Onuncu yüzyılda Horasan bölgesinde yetişen velîlerden. İsmi, Abdullah bin Tâhir bin Hâtim et-Tâî, künyesi Ebû Bekr'dir. Ebherî nisbesiyle meşhur olmuştur. Doğum yeri ve târihi bilinmemektedir. 941 (H.330) senesinde vefât etti.

Zamânındaki âlim ve velî zâtların sohbetlerinde ve ilim meclislerinde bulunan Ebû Bekr-i Ebherî, Yûsuf bin Hüseyin er-Râzî'nin hizmetinde bulundu. Ondan ilim öğrendi. Ebû Bekr-i Şiblî'nin akranı olup, Ebû Muzaffer Kirmasânî ile arkadaşlık yaptı. Hadîs ilminde yüksek âlim olup, hadîs-i şerîf rivâyet etti. Zâhirî ilimlerde yüksek bir âlim, tasavvuf yolunda büyük bir velî oldu. İlim meclislerinde pekçok kimse bulunup istifâde etti. Vâz ve sohbetleriyle insanlara Allahü teâlânın emir ve yasaklarını anlatıp, onların dünyâda ve âhirette saâdete kavuşmaları için gayret etti. Mahleb bin Ahmed el-Mısrî onun sohbetleriyle ilgili olarak dedi ki: "Birçok velînin sohbetinde bulundum. Hiçbirinin sohbeti bana Ebû Bekr-i Ebherî'nin sohbeti kadar faydalı olmadı."

Ebû Bekr-i Ebherî hazretleri ilim ehline ve ilim öğreten hocaya çok önem verirdi. Hocanın talebeye göre ana ve babasından daha kıymetli ve değerli olduğunu bildirirdi. Ona; "İnsan nasıl oluyor da hocasının emirlerine anne ve babasınınkinden daha fazla uyuyor?" diye sorulunca; "Anne ve baba, insan oğlunun fâni hayâtının sebebidir. Yâni onun bu dünyâya gelmesine sebeb olmuşlardır. Hocası ise, onun bâkî, sonsuz hayâtının sebebidir. Çünkü onun hem bu dünyâda hem de sonsuz olan âhiret hayâtında saâdete kavuşmasına sebeptir." buyurdu.

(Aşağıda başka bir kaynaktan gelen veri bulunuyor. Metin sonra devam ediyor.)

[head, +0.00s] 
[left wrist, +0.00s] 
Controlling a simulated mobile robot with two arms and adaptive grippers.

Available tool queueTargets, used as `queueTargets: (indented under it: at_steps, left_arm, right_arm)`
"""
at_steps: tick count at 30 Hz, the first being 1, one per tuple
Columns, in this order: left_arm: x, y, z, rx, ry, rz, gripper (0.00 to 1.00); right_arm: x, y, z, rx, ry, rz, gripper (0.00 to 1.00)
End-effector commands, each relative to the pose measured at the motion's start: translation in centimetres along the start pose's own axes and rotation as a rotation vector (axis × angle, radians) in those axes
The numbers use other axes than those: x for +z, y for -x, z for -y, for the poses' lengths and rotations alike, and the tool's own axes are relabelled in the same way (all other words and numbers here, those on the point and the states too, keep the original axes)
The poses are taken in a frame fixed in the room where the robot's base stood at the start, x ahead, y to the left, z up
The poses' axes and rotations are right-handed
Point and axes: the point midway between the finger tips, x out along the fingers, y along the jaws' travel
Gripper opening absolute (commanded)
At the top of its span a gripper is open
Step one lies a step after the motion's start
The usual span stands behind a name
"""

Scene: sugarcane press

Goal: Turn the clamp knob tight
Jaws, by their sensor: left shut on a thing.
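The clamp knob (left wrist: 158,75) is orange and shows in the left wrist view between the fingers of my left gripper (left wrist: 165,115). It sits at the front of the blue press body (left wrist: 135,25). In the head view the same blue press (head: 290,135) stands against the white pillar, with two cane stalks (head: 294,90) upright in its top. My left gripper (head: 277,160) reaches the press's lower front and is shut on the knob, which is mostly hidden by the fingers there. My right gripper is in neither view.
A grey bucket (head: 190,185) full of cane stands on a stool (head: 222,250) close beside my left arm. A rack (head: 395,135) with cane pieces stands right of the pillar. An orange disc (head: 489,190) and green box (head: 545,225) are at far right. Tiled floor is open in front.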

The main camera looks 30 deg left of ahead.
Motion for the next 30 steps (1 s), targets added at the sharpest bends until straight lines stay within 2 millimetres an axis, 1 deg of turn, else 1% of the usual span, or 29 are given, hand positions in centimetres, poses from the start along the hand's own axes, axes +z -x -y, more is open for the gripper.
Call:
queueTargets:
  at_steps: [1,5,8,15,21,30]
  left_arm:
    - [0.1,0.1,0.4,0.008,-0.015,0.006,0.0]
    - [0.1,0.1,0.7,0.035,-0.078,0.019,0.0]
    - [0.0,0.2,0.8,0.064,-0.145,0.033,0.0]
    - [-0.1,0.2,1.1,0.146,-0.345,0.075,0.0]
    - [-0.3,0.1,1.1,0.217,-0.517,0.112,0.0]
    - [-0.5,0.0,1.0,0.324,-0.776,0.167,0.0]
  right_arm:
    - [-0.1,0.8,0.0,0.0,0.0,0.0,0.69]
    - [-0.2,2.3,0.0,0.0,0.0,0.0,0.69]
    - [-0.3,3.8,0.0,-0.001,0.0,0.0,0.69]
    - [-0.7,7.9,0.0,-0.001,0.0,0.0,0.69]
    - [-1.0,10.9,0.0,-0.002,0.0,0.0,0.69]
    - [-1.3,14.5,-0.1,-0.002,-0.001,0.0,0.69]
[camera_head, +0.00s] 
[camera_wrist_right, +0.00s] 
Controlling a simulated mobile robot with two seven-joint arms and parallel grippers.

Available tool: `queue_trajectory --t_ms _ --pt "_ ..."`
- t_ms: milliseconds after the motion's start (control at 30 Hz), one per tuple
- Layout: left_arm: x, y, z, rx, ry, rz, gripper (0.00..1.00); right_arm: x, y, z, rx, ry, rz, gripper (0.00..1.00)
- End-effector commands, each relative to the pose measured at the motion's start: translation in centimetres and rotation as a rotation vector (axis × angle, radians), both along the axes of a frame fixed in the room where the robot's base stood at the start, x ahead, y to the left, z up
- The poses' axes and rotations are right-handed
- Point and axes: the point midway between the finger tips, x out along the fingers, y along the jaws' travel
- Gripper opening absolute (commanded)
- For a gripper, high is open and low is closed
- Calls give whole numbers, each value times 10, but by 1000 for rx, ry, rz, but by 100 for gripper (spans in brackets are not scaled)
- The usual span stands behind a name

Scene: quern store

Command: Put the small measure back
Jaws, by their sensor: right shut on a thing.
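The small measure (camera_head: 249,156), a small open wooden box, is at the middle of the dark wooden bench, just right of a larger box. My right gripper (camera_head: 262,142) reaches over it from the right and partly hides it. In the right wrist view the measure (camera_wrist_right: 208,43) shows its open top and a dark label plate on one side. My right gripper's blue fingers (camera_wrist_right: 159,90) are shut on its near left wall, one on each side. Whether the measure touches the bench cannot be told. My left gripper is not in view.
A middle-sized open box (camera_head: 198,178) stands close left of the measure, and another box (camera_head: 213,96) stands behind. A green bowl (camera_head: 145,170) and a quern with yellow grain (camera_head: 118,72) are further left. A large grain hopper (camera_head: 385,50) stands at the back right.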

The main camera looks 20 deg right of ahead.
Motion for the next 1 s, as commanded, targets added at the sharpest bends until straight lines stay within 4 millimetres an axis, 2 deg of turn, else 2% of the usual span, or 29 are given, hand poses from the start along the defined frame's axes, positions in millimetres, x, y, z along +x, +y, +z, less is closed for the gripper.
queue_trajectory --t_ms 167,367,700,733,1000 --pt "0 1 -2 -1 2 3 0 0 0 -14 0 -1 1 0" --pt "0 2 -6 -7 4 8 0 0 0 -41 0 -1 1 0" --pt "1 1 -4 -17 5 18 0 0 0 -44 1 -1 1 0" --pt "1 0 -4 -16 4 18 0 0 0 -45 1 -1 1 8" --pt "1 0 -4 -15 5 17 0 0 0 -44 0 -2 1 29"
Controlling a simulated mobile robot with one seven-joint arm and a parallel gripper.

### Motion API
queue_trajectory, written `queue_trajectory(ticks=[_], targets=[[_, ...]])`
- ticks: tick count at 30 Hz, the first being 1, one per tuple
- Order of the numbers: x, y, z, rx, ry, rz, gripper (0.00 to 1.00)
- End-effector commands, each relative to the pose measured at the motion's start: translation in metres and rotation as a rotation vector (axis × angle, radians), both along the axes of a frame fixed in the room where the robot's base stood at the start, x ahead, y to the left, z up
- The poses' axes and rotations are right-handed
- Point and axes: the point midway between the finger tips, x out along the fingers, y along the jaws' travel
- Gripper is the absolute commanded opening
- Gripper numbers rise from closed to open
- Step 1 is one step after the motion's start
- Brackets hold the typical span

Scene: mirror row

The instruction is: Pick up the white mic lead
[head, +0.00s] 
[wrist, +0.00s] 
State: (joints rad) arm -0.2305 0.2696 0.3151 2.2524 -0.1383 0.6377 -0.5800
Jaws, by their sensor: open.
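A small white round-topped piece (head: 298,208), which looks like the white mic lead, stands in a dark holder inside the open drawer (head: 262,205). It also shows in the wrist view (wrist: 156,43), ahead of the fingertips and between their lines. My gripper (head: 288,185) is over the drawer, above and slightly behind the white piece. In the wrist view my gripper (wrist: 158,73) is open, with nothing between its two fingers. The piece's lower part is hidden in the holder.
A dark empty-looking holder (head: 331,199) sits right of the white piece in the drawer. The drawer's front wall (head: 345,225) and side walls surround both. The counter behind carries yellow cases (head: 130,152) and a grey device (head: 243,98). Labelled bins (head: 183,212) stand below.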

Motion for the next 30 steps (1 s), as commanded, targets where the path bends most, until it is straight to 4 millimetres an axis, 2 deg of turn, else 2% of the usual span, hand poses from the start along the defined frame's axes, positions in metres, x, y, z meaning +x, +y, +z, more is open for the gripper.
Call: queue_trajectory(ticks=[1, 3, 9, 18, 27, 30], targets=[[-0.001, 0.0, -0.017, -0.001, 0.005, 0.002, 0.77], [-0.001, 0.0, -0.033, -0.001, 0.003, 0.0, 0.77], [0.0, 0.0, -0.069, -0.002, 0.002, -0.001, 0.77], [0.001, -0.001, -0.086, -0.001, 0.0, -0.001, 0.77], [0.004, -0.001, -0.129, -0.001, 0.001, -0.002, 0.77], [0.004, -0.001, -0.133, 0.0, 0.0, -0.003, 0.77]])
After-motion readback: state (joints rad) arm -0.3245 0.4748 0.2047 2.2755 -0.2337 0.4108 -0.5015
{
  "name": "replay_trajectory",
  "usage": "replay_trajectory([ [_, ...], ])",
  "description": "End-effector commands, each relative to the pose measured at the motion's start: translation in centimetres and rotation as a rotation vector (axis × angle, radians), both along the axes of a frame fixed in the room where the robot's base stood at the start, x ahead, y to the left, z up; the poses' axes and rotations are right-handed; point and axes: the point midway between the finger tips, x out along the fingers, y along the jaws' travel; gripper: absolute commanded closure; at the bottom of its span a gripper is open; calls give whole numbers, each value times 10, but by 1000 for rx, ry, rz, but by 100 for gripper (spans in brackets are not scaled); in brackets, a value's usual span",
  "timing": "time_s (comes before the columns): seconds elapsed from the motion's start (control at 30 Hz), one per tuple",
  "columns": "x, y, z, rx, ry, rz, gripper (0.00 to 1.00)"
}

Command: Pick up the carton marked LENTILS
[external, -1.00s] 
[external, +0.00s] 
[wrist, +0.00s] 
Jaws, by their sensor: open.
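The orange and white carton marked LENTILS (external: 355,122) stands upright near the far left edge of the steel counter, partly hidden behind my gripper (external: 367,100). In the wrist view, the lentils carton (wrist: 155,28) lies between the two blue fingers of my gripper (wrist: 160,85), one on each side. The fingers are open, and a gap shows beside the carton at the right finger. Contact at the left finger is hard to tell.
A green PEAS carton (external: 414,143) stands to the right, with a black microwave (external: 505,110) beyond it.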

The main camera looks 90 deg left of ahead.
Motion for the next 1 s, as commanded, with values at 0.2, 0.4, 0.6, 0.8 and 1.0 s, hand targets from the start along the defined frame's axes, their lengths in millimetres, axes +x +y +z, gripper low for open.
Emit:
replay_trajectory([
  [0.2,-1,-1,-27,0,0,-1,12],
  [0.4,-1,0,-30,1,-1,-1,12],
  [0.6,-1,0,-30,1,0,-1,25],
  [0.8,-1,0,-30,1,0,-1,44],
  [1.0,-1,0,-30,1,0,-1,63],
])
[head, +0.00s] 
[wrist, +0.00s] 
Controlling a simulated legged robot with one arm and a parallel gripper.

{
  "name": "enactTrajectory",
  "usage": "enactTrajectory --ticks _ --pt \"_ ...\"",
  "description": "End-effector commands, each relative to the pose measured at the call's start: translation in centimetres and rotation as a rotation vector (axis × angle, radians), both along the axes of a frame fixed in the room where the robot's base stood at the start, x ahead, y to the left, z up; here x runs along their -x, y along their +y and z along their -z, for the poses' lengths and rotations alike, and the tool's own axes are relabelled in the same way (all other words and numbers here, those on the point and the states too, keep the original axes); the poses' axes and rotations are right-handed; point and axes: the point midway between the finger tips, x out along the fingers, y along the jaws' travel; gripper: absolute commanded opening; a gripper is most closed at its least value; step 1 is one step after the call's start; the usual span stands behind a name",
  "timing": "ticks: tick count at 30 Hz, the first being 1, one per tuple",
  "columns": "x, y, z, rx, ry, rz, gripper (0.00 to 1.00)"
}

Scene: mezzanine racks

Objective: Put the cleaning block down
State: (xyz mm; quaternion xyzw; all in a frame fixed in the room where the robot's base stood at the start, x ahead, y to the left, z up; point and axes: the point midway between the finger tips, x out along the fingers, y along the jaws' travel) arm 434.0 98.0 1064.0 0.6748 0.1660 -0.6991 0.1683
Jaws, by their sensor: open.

Bir sohbeti sırasında Peygamber efendimizin sallallahü aleyhi ve sellem şu hadîs-i şerîfini nakletti: "Ne mutlu nefsini küçültene ve kazancını helâl yoldan temin edene, iç hâli güzel, dışı da kerim olana ve insanlara da kötülük yapmayana. Ne mutlu ilmi ile amel edene, malının fazlasını dağıtana ve sözünün fazlasını tutan kimseye."

Peygamber efendimizin ümmetine olan şefkat ve merhâmeti husûsunda buyurdu ki:

"Allahü teâlâ, Peygamber efendimize vefâtından sonra ümmeti arasında vukû bulacak ayrılıkları ve başlarına gelecek musîbetleri bildirdi. Peygamber efendimiz bunu hatırladıkça üzülürdü. Bunun için, ümmetinin Allahü teâlâ tarafından bağışlanmasını isterdi."

İnsanın başına gelen kötülük ve musîbetlerin onun faydasına ve kurtuluşuna vesîle olacağını bildiren Ebû Bekr-i Ebherî hazretleri buyurdu ki: "Başa gelen musîbet ve belâlarda üç iyilik ve üç fayda vardır: Birincisi; o kimsenin büyük günahlarının affına sebeptir. Yâni o kimse günahlarından temizlenir. İkincisi; bu musîbet ve belâ o kimsenin küçük günahlarına da keffârettir. Üçüncüsü; sıkıntılara dalıp, Allahü teâlâyı, sevgili Peygamberimizi ve büyük zâtları hatırlamaya sebeb olur."

"Her sınıf insanın bir himmeti, ulaşmak için gayret ettiği bir gâyesi vardır. Sâlihlerin himmeti de Allahü teâlâya isyân etmeden, O'nun râzı olduğu işleri yapmaktır. Âlimlerin himmeti sevâbın artmasına gayret etmektir. Âriflerin himmeti kalplerinde Allahü teâlânın büyüklüğünü bulundurmak, Allahü teâlâyı hatırlamaya mâni olan şeyleri terk etmektir."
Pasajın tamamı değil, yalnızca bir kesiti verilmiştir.